Von Ahn vendió captcha y recaptcha a Google por montos no divulgados pero estimablemente desorbitantes. Pero su genio no se detuvo y hoy lo que se encuentra en boca de todos es su nueva aplicación, Duolingo, para aprender idiomas. Un programa para PC y teléfonos móviles cuya sencilla interfaz va bombardeando al usuario con preguntas de múltiple opción, ordenamiento de frases, interpretación y traducción de fragmentos. Duolingo es, increíblemente, una forma muy eficaz y divertida de aprender desde sus rudimentos hasta un nivel bastante avanzado, inglés, francés, español, italiano, portugués y alemán.

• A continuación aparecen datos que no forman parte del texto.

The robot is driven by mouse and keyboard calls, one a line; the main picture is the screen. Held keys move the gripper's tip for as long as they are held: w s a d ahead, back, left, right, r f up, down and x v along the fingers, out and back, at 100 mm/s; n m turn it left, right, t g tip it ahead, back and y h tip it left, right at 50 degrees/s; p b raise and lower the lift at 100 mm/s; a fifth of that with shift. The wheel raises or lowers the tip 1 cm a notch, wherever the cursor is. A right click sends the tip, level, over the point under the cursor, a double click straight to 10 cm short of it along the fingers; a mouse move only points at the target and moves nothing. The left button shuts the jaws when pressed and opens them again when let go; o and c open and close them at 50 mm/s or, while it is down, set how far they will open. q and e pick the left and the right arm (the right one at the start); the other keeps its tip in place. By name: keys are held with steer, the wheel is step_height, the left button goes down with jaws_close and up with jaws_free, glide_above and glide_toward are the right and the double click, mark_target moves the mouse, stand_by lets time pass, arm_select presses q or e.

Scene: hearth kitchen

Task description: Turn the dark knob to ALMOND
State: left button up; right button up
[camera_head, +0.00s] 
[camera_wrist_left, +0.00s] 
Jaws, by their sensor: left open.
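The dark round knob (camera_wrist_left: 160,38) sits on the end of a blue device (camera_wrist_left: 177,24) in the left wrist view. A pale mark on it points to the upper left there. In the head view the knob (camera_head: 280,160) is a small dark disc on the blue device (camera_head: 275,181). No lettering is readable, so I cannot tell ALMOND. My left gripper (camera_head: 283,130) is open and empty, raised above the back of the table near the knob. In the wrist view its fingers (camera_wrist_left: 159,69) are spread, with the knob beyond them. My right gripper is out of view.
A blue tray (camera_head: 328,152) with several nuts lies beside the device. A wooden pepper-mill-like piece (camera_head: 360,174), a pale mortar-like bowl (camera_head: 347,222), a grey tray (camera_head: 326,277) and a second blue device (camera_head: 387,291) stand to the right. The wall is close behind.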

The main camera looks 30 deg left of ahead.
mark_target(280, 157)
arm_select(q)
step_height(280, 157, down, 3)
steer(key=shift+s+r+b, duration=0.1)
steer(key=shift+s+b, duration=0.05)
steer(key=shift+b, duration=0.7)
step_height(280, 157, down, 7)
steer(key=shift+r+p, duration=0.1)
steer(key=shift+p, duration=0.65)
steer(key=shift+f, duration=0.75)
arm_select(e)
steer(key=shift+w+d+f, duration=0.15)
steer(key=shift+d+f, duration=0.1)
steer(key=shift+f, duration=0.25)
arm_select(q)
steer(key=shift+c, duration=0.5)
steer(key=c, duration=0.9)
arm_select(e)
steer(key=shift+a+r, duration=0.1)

Se sirve de un método intuitivo, por el cual no se despliegan engorrosas y aburridas reglas gramaticales sino que, por el contrario, se apela a la repetición, al machacamiento constante y la reformulación de frases hasta que el usuario termina asimilándolas. Pero lo que vuelve más divertido a Duolingo, y lo que lo diferencia de otros programas para aprender idiomas, es que está presentado como si fuera un juego: se vale de barras de progreso y de “vidas” representadas con corazones. El usuario va terminando las diferentes lecciones a medida que completa los ejercicios sin cometer errores, lo que le permite pasar a niveles más avanzados. Para un gamer que ya de por sí utiliza buena parte de su tiempo en juegos, el programa es una forma de entretenerse y, al mismo tiempo, de estar aprendiendo un idioma.

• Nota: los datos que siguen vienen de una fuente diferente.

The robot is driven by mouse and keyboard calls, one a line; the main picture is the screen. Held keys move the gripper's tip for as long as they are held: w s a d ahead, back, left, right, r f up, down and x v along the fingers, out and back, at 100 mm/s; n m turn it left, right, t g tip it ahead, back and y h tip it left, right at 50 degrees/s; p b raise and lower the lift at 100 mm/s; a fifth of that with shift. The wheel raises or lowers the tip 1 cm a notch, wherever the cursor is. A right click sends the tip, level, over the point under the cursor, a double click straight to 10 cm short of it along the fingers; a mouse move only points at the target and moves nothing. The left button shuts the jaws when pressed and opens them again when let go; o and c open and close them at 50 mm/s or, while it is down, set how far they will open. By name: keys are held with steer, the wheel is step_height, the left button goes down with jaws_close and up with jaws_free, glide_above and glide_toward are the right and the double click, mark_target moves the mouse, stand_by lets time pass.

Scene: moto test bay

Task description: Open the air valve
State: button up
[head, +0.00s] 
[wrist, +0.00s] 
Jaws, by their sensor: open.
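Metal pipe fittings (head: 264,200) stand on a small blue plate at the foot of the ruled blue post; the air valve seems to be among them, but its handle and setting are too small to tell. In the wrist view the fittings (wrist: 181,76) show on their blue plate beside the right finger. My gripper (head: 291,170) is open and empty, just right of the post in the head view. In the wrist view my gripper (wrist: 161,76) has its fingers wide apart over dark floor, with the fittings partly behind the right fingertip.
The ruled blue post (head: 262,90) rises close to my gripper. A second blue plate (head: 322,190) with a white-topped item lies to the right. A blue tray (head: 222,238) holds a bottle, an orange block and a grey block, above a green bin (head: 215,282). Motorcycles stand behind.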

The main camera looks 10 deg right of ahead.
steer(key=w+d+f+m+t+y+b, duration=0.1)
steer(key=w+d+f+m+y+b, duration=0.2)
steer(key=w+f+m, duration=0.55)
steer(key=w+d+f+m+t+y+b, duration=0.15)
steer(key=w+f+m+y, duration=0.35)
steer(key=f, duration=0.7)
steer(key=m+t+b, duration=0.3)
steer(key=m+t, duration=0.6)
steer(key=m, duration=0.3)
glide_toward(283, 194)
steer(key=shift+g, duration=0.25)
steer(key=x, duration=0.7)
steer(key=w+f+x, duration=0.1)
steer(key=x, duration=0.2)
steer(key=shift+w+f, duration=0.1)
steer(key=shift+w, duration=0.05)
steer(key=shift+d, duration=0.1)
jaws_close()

Ahora bien, Duolingo es sospechosamente gratis, no tiene publicidades invasivas y no pide dinero a los usuarios, ¿cómo se sustenta entonces? La apuesta de Von Ahn fue más arriesgada esta vez. Cuando el usuario ya alcanza un nivel avanzado de aprendizaje y es capaz de traducir textos complejos con cierta comprobada eficacia, Duolingo le “contrabandeará” en sus lecciones fragmentos de texto, de modo que el usuario estará, seguramente sin darse cuenta, “trabajando” para Duolingo, traduciendo tal vez un ínfimo fragmento de una enciclopedia, un manual de estilo, una novela del corazón, o –quién sabe– un tratado sobre fisión nuclear. Su aporte será un eslabón más de una larguísima cadena, construida por los millones de usuarios de Duolingo que se encuentran desperdigados por el mundo. Duolingo vende sus servicios de traducción a todo tipo de empresas y ha construido un negocio perfecto, ya que cuenta con mano de obra gratuita, voluntaria y feliz de estar aprendiendo un idioma gratis.
¿Será que todo el mundo gana? Habría que preguntarles a los traductores profesionales, a las academias de idiomas, a los correctores de estilo. Duolingo ha llegado para quedarse y viene pateando unos cuantos tableros. Y masivamente, para colmo.